**PROBLEM DETAILS:**
Please set down all the lines beneath this one exactly, without the pictures.

**INFORMATION SHOWN:**
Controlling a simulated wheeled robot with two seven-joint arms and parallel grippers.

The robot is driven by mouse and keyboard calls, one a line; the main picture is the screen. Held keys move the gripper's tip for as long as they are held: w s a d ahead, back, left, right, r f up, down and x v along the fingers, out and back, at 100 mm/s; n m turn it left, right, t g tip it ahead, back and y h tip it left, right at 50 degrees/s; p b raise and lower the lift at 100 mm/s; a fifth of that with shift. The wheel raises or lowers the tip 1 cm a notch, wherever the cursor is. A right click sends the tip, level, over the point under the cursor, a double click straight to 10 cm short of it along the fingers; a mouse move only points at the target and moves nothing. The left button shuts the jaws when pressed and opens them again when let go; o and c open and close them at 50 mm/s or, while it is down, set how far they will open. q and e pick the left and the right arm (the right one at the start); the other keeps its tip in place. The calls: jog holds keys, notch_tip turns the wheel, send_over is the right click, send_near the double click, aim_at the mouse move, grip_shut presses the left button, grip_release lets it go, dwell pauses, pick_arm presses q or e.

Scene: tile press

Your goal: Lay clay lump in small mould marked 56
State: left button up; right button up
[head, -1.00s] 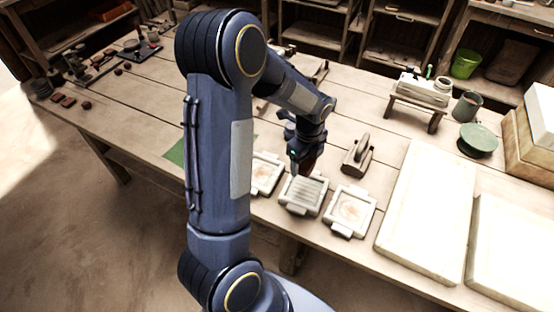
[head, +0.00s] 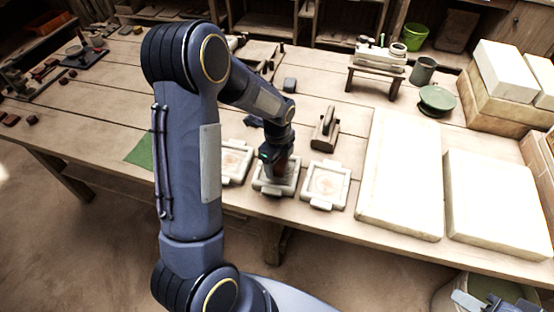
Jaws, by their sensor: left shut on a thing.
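Three small square pale moulds lie in a row near the table's front edge: a left one (head: 237,172), a middle one (head: 288,190) and a right one (head: 326,184). Their marks are too small to read. My left gripper (head: 270,174) points down over the middle mould and hides much of its inside. It is shut on a dark reddish-brown lump, seemingly the clay lump (head: 281,160), mostly hidden by the gripper. I cannot tell whether the lump touches the mould.
A wooden hand press block (head: 325,130) stands behind the right mould. Large white slabs (head: 400,180) lie to the right. A small stand (head: 376,75), green bowl (head: 437,100) and grey cup (head: 423,70) are further back. A green sheet (head: 140,151) lies left, partly behind my arm.

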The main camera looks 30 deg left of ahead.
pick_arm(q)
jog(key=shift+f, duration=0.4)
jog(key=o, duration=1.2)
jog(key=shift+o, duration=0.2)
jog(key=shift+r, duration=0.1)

**OUTPUT OF THE TASK:**
Controlling a simulated wheeled robot with two seven-joint arms and parallel grippers.

The robot is driven by mouse and keyboard calls, one a line; the main picture is the screen. Held keys move the gripper's tip for as long as they are held: w s a d ahead, back, left, right, r f up, down and x v along the fingers, out and back, at 100 mm/s; n m turn it left, right, t g tip it ahead, back and y h tip it left, right at 50 degrees/s; p b raise and lower the lift at 100 mm/s; a fifth of that with shift. The wheel raises or lowers the tip 1 cm a notch, wherever the cursor is. A right click sends the tip, level, over the point under the cursor, a double click straight to 10 cm short of it along the fingers; a mouse move only points at the target and moves nothing. The left button shuts the jaws when pressed and opens them again when let go; o and c open and close them at 50 mm/s or, while it is down, set how far they will open. q and e pick the left and the right arm (the right one at the start); the other keeps its tip in place. The calls: jog holds keys, notch_tip turns the wheel, send_over is the right click, send_near the double click, aim_at the mouse move, grip_shut presses the left button, grip_release lets it go, dwell pauses, pick_arm presses q or e.

Scene: tile press

Your goal: Lay clay lump in small mould marked 56
State: left button up; right button up
[head, -1.00s] 
[head, +0.00s] 
Jaws, by their sensor: left shut on a thing.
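Three small square pale moulds lie in a row near the table's front edge: a left one (head: 237,172), a middle one (head: 288,190) and a right one (head: 326,184). Their marks are too small to read. My left gripper (head: 270,174) points down over the middle mould and hides much of its inside. It is shut on a dark reddish-brown lump, seemingly the clay lump (head: 281,160), mostly hidden by the gripper. I cannot tell whether the lump touches the mould.
A wooden hand press block (head: 325,130) stands behind the right mould. Large white slabs (head: 400,180) lie to the right. A small stand (head: 376,75), green bowl (head: 437,100) and grey cup (head: 423,70) are further back. A green sheet (head: 140,151) lies left, partly behind my arm.

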The main camera looks 30 deg left of ahead.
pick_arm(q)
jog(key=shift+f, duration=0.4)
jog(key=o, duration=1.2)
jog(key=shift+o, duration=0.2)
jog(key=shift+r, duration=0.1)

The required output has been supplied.